Queridos diocesanos:
Nuestra sociedad occidental está en crisis. No se trata sólo de una crisis moral y de valores, o social, política e institucional, por grave que pueda ser. Se trata de un profundo cambio cultural. No estamos en una época de cambios sino en un verdadero “cambio de época”. Nuestro tiempo es como una «época de perplejidades», es decir, de incertidumbres, confusiones y dudas. Más allá de todas estas crisis y en su raíz, hay una crisis que atraviesa el corazón de los hombres. Es una crisis radical, existencial, espiritual: una crisis que afecta al ser y a la existencia misma, a su sentido, a su validez, a su orientación fundamental.
La «ruptura con la realidad» es una tendencia que se ha hecho predominante en nuestro tiempo. El hombre de hoy, con mucha frecuencia, no sabe ya -y muchos no lo quieren saber- por qué ni para qué vive. Nuestro mundo occidental está lleno de muchas pequeñas cosas que facilitan y hacen cómoda la vida del hombre. Pero el bienestar material no llena el corazón del hombre.
Se constata cansancio vital. Hay crisis de esperanza. Existe escepticismo ante el presente y el futuro, especialmente en los jóvenes. Parecería que la vida no conduce a nada, que no vale la pena luchar por nada, que todo es y vale lo mismo, que todo es superficial, y -lo que es peor- que no hay que buscar nada, porque nada hay que encontrar. Trágica situación la nuestra si ya la misma juventud amanece a la vida con un escepticismo tan radical. Es paradójica la situación de nuestro mundo desarrollado, que, junto a un gran desarrollo, posee una gran pobreza espiritual. El hombre occidental, cansado y, muchas veces, vacío, comienza a descubrir que las ideologías no llevan a ninguna parte. Parecería que no hay salida, que todo termina en la nada.
Ante esta situación hay que alzar la mirada. Muchas neurosis, violencias y angustias, y muchos suicidios obedecen simplemente a que el hombre ha perdido el contacto con la realidad misma y con la realidad fundante, que es Dios mismo. No saber quién es, ni por qué ni para qué se vive es una tragedia que el hombre no puede soportar en paz. El ser humano no puede vivir así. Después de todo, en los momentos más serios de la vida rebrota, una y otra vez, desde lo más hondo del corazón, la pregunta por el sentido de su vida. Se quiera o no, al ser humano le aparecerá siempre como inútil o perdido todo aquello que, una vez vivido, no lo puede reconocer como valioso, ni le lleva a la felicidad que busca y ansía.

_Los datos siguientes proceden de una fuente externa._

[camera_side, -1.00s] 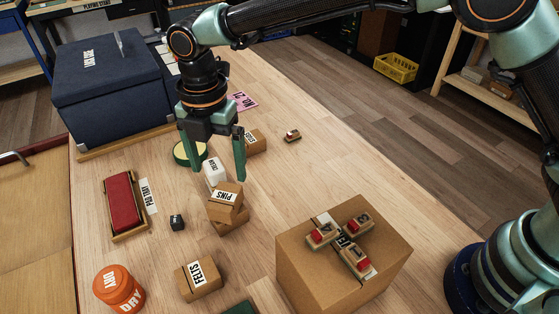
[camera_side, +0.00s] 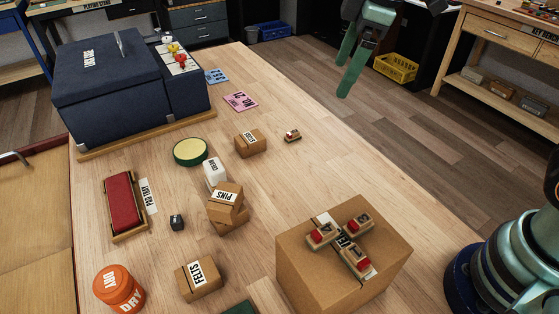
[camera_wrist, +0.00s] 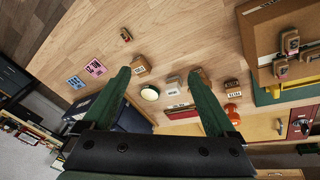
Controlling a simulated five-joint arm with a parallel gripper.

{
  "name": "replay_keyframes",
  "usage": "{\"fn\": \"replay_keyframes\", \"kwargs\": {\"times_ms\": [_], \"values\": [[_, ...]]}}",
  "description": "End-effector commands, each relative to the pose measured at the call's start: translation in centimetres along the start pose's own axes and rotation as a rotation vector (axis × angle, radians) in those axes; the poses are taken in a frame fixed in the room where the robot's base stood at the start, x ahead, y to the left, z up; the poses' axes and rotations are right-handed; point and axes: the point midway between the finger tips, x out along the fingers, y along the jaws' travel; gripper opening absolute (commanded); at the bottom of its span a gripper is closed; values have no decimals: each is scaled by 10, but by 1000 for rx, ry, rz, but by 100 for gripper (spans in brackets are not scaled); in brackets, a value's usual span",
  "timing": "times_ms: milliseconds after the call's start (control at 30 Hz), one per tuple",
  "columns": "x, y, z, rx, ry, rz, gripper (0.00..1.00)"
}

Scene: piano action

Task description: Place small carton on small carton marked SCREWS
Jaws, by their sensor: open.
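A small carton marked PINS (camera_side: 226,195) rests on top of another small brown carton (camera_side: 232,227), turned at an angle to it. The lower carton's label is hidden. A carton with a label too small to read surely (camera_side: 251,144) stands alone farther back; it also shows in the wrist view (camera_wrist: 140,66). A carton marked FELTS (camera_side: 199,279) stands nearer the front. My gripper (camera_side: 350,78) is open and empty, high up and well to the right of the cartons. In the wrist view my gripper (camera_wrist: 158,76) has its fingers wide apart, one partly covering the stacked cartons.
A white block (camera_side: 214,172) stands against the back of the stack. A green-rimmed round tin (camera_side: 190,152), a red pad (camera_side: 123,202), an orange jar (camera_side: 119,288) and a large carton (camera_side: 315,270) with wooden pieces surround it. Bare tabletop lies right of the stack.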

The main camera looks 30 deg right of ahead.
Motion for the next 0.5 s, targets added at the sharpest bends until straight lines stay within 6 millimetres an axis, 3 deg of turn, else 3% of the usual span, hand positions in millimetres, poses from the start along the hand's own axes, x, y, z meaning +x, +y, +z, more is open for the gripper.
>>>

En medio del cansancio y la desorientación actuales, el hombre siente la necesidad de un sentido, de un camino, de una razón por la que vivir y esperar, siente la necesidad de solidez, de verdad, de bien, de belleza y de eternidad. No es lo duro y lo difícil lo que cansa al hombre, sino lo fácil, lo superficial, lo inane. El hombre se ahoga si no tiene un motivo para vivir, una causa a la que entregarse y una esperanza que le aliente en su caminar. El esfuerzo, el sacrificio, el dar la vida generosamente, llenan con una alegría y felicidad profundas que no dan el individualismo egoísta, la comodidad, el consumo o la diversión, o la huída en la «realidad virtual».
En este contexto aparece la vigencia, más actual que nunca, de la parábola evangélica del tesoro escondido en el campo, que escuchamos en este Domingo. Quien encuentra este tesoro, va, vende cuanto tiene y compra el campo, para adquirir ese tesoro: es el Reino de Dios, es Dios mismo. Es el acontecimiento del encuentro con Dios mismo y su amor en Jesucristo. Un descubrimiento que siempre es un don de Dios, pero que, de una vez por todas, ilumina todos los rincones de la existencia y de la realidad. Comienza así una marcha definitiva, cargada de luz y de amor. Encontrar a Jesucristo es ir a lo más profundo de la realidad del ser humano, de la historia individual y colectiva, de la creación misma. Quien encuentra a Jesús se siente libre y experimenta una gran alegría. Se siente acogido por el Amor y libre para amar, libre para dar vida, para darse del todo, para luchar por un mundo más justo y fraterno, para trabajar por un mundo más habitable.
Pese a todo lo que se diga, también el hombre actual sigue buscando inconscientemente ese tesoro, que vale más que todo, que salva su vida y le da una razón para vivir, amar, luchar y tener esperanza.